Jésus s’était dépouillé de lui-même au point que le moi n’apparaissait jamais dans ses actions. Il subordonnait toutes choses à la volonté de son Père. À la fin de sa mission terrestre, il pouvait dire: “Je t’ai glorifié sur la terre, j’ai achevé l’œuvre que tu m’as donnée à faire.” Jean 17:4. Et voici l’exhortation qu’il nous adresse: “Recevez mes instructions, car je suis doux et humble de cœur.” “Si quelqu’un veut venir après moi, qu’il renonce à lui-même.” Matthieu 11:29; 16:24. Le moi doit être détrôné et ne plus dominer l’âme.

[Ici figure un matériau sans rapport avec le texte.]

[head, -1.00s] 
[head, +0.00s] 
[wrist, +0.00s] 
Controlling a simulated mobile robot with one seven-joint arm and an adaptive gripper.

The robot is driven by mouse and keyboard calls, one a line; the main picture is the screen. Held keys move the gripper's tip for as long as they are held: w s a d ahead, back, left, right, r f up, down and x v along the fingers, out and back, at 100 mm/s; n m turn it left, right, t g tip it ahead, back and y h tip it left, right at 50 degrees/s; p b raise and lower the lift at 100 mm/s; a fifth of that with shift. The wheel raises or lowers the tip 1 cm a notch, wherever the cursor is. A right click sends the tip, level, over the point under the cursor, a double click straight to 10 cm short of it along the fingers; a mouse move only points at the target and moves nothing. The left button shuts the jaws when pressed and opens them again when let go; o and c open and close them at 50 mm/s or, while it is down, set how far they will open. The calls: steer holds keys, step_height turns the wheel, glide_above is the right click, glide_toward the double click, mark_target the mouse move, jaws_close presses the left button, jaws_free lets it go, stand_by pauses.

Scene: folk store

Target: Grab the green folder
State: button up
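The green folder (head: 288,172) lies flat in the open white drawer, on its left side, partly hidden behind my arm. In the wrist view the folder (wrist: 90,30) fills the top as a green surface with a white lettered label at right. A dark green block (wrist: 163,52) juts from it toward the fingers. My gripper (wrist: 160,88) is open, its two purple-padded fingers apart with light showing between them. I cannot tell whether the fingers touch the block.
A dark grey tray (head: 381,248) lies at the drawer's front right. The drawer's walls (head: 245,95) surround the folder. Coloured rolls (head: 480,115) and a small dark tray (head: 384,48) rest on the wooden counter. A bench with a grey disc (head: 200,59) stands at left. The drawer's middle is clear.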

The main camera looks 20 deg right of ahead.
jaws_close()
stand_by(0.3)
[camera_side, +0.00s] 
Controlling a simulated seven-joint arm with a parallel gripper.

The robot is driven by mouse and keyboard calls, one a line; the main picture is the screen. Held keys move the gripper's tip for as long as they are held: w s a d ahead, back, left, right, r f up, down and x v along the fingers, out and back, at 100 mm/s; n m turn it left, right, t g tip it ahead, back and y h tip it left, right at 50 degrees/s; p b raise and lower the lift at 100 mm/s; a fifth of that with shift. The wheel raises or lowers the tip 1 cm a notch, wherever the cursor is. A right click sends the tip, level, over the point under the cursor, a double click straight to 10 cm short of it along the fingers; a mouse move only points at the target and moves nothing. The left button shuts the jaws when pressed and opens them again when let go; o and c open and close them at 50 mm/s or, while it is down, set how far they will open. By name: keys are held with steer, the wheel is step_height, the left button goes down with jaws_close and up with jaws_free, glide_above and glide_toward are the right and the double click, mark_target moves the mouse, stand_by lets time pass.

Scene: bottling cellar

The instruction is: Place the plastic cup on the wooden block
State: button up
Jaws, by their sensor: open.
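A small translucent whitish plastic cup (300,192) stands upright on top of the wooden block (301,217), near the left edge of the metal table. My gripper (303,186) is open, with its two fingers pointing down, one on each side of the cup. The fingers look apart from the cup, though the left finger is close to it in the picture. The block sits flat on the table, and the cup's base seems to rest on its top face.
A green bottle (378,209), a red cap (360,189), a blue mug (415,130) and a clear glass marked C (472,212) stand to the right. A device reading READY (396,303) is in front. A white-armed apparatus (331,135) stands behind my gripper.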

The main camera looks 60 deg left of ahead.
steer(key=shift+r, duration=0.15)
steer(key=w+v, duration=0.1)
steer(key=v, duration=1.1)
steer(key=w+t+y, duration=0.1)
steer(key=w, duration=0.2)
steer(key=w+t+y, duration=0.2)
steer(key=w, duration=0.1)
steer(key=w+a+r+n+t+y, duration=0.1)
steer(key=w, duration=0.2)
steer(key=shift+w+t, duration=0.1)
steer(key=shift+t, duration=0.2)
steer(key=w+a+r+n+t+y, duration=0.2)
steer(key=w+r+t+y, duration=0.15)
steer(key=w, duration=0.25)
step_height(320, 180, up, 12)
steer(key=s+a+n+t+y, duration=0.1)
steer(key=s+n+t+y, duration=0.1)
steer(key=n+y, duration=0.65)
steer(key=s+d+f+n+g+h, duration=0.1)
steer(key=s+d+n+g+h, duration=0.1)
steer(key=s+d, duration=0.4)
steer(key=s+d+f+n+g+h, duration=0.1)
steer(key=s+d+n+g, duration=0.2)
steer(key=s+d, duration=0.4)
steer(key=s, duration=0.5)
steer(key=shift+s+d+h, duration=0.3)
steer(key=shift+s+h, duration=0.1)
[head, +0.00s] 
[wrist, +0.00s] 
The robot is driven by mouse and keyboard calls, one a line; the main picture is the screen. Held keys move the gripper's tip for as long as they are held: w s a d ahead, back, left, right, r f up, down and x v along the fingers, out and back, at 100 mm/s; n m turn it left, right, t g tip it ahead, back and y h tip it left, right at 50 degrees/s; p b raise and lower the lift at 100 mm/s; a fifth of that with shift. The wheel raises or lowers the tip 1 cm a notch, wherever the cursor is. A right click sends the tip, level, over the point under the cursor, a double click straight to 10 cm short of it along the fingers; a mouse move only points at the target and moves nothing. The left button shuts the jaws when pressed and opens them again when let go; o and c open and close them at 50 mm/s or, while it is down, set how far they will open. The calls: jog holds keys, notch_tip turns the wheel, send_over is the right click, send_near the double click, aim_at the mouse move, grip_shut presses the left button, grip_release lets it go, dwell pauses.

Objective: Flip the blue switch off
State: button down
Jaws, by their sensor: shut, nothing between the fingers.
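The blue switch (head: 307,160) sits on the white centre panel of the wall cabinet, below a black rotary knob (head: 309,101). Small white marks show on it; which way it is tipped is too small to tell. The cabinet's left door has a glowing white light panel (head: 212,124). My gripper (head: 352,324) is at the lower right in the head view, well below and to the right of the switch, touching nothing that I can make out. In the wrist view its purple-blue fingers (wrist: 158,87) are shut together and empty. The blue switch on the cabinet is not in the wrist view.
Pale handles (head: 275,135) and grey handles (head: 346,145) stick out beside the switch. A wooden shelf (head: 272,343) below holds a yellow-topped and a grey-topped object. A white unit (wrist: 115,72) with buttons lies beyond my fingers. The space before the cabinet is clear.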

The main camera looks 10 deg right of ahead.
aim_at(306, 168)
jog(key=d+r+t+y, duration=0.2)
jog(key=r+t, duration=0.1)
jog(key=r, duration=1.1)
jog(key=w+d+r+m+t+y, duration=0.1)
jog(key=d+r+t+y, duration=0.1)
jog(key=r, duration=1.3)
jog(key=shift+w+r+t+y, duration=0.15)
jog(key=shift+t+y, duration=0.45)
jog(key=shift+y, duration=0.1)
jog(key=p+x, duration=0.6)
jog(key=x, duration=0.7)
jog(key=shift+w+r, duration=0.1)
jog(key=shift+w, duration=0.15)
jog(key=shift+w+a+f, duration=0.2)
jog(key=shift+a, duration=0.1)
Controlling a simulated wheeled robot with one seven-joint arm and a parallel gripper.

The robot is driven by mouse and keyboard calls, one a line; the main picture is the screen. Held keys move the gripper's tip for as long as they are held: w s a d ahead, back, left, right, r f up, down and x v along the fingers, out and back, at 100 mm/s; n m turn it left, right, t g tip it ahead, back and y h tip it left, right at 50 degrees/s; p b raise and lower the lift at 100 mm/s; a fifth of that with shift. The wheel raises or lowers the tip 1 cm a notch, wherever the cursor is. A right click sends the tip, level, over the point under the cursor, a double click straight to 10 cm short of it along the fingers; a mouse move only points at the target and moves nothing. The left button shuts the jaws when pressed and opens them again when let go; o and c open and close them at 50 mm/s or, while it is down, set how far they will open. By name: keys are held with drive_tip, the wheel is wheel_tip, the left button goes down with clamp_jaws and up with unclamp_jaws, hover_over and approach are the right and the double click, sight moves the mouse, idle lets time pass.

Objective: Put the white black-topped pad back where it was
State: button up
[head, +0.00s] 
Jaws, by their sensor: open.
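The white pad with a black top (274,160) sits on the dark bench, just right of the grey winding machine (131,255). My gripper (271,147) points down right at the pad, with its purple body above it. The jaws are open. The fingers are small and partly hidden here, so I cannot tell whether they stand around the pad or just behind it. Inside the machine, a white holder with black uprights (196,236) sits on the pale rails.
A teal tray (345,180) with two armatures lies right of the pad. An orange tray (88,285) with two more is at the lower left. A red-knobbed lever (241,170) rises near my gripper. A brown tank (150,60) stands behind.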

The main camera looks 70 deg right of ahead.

Celui qui contemple le Christ dans son renoncement et son humilité sera obligé de répéter les paroles de Daniel lorsqu’il aperçut quelqu’un ayant l’apparence du Fils de l’homme: “Mon visage changea de couleur et fut décomposé, et je perdis toute vigueur.” Daniel 10:8. Il verra toute la bassesse et la laideur de l’esprit de domination et d’indépendance dans lequel nous nous complaisons et y reconnaîtra des gages de notre asservissement à Satan. La nature humaine cherche toujours à se mettre en avant et à surpasser autrui, mais le disciple du Christ se dépouille de lui-même, de son orgueil, de son esprit de domination. Le silence s’établit dans son âme. Il s’abandonne à la volonté du Saint-Esprit et ne cherche plus à obtenir la première place; son ambition n’est plus de se signaler à l’attention d’autrui, mais de se tenir aux pieds du Sauveur, ce qu’il considère comme un immense privilège. Il regarde à Jésus, certain que sa main le conduira et que sa voix le dirigera. Telle fut l’expérience de l’apôtre Paul: “J’ai été crucifié avec Christ; et si je vis, ce n’est plus moi qui vis, c’est Christ qui vit en moi; si je vis maintenant dans la chair, je vis dans la foi au Fils de Dieu, qui m’a aimé et qui s’est livré lui-même pour moi.” Galates 2:20.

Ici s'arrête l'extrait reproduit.